Peu importe, c'est pas ça la question. La question c'est les différentes formes que revêt la lycanthropie dans ce film, et pourquoi Sirius et Lupin sont les personnages les plus stylés de la Terre. Et finalement ça n'a pas beaucoup d'importance non plus. Pour le deuxième point évidemment, le grand internet n'a pas besoin que je partage avec lui mes passions d'adolescente attardée pour des personnages de fiction (ne m'y encouragez ça, je suis capable de pondre encore pire que Twilight). Quant au premier point finalement, je n'en veut pas au film, ni à J.K. Rowling d'ailleurs, d'avoir dédoublé la lycanthropie entre ce qu'elle est, et ce qu'elle est dans l'imaginaire collectif.

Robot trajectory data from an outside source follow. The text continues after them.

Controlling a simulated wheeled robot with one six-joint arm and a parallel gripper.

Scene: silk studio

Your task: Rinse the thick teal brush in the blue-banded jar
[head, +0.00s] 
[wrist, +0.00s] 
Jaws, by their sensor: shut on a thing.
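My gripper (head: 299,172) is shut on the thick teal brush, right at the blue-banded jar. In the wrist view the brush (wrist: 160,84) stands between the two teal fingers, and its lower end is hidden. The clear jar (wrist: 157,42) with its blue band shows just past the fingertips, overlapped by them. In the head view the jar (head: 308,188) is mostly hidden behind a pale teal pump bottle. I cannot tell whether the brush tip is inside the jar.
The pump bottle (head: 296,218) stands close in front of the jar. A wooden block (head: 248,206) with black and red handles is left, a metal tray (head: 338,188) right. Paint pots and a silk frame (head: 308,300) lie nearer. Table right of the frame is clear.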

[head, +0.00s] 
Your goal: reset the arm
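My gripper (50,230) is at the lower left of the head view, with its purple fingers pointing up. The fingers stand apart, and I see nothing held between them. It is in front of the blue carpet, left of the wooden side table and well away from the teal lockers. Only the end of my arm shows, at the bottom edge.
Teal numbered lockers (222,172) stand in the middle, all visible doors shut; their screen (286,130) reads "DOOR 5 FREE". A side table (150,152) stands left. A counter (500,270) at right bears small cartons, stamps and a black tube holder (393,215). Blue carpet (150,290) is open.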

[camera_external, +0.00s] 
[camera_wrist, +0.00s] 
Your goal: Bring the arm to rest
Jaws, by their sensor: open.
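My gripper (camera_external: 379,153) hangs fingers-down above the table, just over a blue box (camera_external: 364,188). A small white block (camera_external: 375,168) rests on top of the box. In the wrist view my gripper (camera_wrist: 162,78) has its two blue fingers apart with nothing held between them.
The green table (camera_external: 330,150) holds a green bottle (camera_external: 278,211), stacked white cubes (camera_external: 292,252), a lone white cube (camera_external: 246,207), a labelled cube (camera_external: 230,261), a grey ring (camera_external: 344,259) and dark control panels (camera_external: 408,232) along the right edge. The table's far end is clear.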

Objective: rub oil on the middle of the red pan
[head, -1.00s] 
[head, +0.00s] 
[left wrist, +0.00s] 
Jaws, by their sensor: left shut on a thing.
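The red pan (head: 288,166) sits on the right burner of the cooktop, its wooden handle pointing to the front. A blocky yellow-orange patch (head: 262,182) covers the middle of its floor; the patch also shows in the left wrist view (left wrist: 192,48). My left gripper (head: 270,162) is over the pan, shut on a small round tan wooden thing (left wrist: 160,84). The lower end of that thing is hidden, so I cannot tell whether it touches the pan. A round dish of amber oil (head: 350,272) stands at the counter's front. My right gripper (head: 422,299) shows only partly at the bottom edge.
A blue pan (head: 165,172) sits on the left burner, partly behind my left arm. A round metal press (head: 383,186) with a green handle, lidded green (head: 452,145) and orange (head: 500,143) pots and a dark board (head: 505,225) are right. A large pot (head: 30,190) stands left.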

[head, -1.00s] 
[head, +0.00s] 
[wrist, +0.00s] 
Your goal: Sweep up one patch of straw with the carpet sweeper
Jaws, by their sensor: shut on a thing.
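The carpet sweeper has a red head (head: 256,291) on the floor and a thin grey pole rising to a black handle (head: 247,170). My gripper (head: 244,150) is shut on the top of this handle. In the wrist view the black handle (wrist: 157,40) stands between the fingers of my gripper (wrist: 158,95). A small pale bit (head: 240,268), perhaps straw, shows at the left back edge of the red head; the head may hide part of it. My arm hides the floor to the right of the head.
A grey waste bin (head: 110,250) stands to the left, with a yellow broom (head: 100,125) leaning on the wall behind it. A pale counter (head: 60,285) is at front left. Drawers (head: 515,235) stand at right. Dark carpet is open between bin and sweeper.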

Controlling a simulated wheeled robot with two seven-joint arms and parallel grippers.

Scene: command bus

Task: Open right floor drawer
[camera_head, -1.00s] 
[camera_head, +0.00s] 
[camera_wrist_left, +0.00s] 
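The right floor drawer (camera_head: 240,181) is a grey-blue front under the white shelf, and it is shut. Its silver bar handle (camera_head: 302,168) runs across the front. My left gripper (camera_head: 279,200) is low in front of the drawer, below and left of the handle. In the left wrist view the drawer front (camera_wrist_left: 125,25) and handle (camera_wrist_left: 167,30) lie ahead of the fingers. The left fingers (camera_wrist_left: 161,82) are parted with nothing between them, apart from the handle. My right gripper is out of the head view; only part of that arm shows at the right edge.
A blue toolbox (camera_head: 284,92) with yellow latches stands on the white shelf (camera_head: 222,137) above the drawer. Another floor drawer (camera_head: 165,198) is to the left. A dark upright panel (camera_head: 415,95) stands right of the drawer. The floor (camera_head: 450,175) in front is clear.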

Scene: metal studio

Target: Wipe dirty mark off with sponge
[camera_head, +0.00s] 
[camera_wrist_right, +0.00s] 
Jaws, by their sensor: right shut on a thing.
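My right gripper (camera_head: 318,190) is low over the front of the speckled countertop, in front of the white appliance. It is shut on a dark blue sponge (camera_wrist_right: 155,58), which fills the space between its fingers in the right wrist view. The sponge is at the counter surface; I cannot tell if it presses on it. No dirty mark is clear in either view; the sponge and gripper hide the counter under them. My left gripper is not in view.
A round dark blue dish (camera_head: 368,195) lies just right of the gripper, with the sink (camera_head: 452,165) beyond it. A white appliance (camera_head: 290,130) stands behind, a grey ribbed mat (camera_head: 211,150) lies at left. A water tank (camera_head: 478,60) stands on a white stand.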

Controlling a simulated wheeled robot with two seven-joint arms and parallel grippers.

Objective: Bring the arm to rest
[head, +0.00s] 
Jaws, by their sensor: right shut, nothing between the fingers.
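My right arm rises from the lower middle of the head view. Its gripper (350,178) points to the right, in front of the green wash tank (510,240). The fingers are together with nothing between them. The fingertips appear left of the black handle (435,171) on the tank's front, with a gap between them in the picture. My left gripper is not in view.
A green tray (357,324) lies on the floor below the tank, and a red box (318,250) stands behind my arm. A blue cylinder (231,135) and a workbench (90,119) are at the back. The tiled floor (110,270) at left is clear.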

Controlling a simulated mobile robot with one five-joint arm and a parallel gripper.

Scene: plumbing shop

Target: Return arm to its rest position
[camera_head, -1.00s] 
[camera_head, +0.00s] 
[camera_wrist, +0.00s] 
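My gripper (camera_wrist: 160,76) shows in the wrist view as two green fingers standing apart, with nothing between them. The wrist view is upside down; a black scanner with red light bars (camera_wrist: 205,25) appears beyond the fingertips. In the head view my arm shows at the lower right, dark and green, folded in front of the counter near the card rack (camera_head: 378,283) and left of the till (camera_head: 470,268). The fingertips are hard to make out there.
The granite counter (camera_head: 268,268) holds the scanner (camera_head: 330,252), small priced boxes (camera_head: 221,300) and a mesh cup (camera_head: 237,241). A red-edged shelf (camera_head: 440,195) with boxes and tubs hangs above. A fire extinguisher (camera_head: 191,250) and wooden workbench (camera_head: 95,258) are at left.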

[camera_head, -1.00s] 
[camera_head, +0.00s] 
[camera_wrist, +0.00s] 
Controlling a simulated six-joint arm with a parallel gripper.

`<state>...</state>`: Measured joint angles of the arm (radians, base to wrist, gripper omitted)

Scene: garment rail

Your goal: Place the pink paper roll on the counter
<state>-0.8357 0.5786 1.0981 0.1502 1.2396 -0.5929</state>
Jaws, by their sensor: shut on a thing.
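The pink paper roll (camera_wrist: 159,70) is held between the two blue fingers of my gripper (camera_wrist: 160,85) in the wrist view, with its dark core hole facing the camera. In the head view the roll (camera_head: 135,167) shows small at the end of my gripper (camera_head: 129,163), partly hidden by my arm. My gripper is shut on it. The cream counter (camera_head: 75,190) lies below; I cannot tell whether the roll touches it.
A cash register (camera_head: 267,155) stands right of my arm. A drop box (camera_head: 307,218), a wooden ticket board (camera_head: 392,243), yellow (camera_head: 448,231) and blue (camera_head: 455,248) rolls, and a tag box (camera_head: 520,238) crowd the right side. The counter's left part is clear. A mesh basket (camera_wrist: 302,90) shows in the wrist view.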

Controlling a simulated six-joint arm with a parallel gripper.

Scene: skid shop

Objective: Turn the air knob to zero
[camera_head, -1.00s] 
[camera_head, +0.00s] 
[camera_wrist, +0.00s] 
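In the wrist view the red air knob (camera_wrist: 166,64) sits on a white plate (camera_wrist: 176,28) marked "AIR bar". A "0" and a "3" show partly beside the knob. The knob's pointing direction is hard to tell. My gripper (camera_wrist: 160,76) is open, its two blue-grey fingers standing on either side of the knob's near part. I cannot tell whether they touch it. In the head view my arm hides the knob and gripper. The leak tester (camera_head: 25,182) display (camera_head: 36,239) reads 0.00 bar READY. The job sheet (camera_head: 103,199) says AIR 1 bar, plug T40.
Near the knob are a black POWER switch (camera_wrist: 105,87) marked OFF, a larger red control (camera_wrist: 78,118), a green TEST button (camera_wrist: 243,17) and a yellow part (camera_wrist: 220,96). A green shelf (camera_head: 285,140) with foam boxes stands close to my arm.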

C'est même plutôt habile finalement, l'existence de l'une permettant de justifier l'existence de l'autre. J'adore d'ailleurs la magnifique histoire d'amitié qui explique l'origine de la conditions de ces personnages, explication qui, finalement, est peut-être la plus regrettable amputation qu'ai fait subir le film au récit. Chacun de ces deux loup-garous, car ils en sont tous les deux, vous ne me ferrez pas dire le contraire, a ses qualités et ses défauts, et d'ailleurs il est assez amusant de noter que Lupin est un bon humain mais un mauvais loup, tandis que Sirius est un mauvais humain mais un bon loup. Et que ni l'un ni l'autre donc ne sont des modèles à suivre.
Mon Sirius a coté de moi a sourit de voir son homonyme, qui ne lui ressemblait pas mal finalement, les castings ayant bien fait leur travail (c'est subjectif d'accord, n'empêche que leur Sirius ressemble plutôt à celui que je m'étais mentalement dépeint. C'est moins le cas malheureusement pour Lupin). Mais moi j'ai été intriguée de voir que finalement, la ressemblance n'est que physique, mais que pour le reste, c'est à Lupin qu'il ressemble beaucoup. Un mauvais loup, incontrôlable et sanguinaire, dans le corps d'un homme bon. J'ai consacré ces cinq derniers mois à essayer de l'aider, comme Lycaon l'avait fait avec moi, et il reste encore beaucoup de travail. J'ai choisi ce mois pour lui faire passer la double épreuve finale, celle de ne pas se transformer à la lune ronde, et celle de choisir d'être un loup pour la nuit sans lune. Il en est capable. Mais comme Harry avec son Patronus, j'ai l'impression qu'il a besoin d'une bonne décharge de prise de conscience pour y aboutir.